From the entries below, extract every line that includes the word "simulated".

-- Begin PROVIDED RECORDS --

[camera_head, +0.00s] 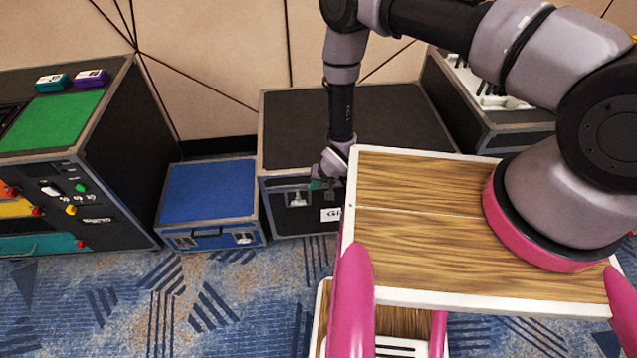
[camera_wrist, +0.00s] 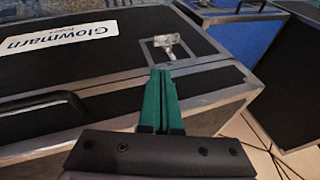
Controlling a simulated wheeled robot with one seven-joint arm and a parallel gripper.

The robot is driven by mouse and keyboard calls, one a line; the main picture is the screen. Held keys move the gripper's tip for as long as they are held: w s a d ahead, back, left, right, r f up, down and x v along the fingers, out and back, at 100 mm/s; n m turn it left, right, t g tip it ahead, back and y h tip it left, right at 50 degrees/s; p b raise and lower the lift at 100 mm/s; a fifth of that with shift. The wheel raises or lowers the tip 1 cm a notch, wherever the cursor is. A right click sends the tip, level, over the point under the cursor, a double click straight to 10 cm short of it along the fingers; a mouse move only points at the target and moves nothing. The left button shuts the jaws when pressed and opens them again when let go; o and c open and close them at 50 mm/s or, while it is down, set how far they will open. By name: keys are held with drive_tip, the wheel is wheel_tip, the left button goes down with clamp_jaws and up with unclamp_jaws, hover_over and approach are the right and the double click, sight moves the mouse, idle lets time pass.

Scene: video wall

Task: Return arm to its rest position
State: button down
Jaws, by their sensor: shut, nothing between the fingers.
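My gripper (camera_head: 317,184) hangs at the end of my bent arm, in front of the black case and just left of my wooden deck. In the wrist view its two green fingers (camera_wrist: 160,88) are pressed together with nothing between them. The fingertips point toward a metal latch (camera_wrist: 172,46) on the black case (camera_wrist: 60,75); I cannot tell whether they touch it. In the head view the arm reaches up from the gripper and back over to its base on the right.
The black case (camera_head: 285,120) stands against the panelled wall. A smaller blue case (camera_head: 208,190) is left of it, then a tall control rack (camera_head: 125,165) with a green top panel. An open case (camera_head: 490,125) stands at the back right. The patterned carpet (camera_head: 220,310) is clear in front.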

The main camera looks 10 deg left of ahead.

-- End PROVIDED RECORDS --
-- Begin PROVIDED RECORDS --

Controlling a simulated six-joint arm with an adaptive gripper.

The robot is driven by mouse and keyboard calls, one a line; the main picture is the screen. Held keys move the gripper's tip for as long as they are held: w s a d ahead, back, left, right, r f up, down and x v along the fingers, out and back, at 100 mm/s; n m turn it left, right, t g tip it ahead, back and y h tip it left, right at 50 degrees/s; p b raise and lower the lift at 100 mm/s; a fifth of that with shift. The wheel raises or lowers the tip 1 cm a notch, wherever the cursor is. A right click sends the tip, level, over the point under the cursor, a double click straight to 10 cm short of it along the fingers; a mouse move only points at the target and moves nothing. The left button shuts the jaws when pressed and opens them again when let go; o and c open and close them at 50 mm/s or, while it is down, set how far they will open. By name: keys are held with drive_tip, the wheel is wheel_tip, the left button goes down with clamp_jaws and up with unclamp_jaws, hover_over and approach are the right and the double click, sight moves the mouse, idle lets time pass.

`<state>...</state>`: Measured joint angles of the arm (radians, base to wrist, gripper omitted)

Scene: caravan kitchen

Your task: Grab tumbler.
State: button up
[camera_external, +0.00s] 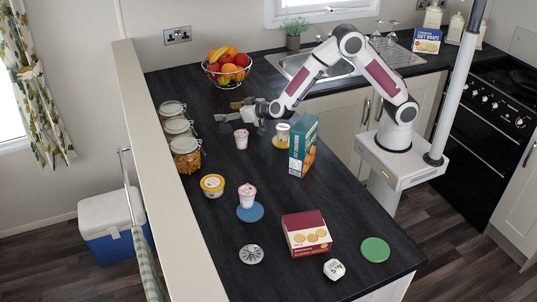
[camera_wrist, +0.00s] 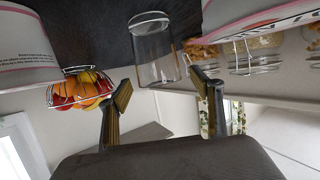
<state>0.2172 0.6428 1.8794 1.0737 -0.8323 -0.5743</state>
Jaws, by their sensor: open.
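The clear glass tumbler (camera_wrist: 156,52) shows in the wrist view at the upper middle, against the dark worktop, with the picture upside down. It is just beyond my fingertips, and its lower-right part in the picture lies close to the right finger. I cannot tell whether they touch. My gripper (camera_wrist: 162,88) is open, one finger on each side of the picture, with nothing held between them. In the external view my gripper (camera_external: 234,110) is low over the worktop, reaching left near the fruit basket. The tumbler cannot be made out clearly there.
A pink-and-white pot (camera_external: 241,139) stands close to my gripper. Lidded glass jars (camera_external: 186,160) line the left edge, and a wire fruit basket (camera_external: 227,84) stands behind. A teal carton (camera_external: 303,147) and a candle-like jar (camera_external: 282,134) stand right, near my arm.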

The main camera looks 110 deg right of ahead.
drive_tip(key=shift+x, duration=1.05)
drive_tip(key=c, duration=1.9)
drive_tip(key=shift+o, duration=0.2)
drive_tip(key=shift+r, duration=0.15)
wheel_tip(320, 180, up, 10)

-- End PROVIDED RECORDS --
-- Begin PROVIDED RECORDS --

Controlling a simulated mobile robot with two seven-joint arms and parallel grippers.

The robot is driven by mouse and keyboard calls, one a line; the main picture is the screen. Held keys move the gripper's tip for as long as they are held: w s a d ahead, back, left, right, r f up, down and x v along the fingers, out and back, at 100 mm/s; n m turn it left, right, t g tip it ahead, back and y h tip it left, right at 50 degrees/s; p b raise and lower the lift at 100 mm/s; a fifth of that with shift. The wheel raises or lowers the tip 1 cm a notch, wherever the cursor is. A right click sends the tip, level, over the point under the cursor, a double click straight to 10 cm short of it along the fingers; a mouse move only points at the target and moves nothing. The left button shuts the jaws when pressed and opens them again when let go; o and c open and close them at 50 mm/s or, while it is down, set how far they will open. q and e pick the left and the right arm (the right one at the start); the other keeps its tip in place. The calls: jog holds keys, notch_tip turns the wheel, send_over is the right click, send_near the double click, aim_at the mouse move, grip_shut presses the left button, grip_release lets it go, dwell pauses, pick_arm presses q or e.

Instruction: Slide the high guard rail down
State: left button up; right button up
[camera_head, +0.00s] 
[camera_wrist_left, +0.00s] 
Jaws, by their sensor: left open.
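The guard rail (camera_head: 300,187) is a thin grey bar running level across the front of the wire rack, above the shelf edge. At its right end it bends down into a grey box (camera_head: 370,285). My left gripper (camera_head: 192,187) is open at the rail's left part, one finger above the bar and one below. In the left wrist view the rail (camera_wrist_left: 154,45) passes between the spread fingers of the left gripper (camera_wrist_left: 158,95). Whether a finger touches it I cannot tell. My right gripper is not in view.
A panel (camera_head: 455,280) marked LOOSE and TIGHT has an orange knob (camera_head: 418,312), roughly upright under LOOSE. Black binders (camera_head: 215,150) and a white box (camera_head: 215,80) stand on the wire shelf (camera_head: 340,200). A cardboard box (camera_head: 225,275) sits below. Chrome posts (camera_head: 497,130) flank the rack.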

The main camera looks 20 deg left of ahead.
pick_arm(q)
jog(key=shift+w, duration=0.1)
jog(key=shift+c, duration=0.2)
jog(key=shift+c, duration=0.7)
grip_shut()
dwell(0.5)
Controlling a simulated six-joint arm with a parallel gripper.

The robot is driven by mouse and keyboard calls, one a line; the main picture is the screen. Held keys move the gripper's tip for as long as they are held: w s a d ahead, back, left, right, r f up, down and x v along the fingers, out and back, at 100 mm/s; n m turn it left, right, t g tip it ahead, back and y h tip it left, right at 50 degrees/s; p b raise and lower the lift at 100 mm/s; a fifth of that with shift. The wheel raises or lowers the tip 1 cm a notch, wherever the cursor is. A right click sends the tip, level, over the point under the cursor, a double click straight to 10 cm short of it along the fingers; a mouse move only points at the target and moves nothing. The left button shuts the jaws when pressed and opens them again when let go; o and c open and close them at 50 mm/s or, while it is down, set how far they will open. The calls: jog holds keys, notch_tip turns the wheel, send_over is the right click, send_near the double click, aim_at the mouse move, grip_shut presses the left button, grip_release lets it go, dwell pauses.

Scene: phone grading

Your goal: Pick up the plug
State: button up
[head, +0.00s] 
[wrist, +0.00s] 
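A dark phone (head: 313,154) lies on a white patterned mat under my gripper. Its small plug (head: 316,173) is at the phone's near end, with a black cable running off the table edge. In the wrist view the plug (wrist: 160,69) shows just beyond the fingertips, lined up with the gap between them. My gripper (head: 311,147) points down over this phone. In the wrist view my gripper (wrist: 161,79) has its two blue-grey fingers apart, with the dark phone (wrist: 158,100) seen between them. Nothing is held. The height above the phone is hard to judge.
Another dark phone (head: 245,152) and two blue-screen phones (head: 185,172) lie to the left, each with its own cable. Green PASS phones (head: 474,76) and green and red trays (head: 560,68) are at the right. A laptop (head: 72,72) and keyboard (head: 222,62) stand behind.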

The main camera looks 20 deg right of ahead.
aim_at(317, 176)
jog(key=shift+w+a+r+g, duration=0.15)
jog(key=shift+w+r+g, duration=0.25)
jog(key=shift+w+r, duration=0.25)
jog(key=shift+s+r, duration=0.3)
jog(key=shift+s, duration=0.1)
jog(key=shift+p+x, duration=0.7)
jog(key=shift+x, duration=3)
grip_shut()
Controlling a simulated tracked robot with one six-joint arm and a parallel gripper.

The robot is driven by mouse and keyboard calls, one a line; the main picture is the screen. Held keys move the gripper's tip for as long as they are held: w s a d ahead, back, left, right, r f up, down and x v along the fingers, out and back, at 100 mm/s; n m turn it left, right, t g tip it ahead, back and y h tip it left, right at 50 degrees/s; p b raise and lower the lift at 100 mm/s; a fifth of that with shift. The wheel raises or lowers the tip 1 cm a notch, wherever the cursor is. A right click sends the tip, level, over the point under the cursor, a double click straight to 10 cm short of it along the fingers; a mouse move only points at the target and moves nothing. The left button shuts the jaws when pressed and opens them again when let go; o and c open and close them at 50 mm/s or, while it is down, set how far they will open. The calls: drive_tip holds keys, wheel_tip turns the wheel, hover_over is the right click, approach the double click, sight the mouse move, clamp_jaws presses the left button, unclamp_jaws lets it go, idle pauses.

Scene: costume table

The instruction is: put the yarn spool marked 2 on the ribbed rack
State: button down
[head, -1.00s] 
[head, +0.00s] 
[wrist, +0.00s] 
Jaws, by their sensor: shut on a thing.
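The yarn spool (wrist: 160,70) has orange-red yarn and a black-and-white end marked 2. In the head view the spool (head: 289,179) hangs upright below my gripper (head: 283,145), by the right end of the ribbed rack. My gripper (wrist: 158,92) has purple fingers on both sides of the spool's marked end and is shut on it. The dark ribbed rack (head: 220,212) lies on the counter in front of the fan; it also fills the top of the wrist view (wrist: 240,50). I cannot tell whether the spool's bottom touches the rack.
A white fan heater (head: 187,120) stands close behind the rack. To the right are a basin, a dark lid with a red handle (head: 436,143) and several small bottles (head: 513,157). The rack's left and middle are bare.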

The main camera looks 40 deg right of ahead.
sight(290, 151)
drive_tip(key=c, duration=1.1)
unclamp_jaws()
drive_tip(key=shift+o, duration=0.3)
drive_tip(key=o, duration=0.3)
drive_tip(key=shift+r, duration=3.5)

-- End PROVIDED RECORDS --

TASK SOLUTION:
Controlling a simulated wheeled robot with one seven-joint arm and a parallel gripper.
Controlling a simulated six-joint arm with an adaptive gripper.
Controlling a simulated mobile robot with two seven-joint arms and parallel grippers.
Controlling a simulated six-joint arm with a parallel gripper.
Controlling a simulated tracked robot with one six-joint arm and a parallel gripper.

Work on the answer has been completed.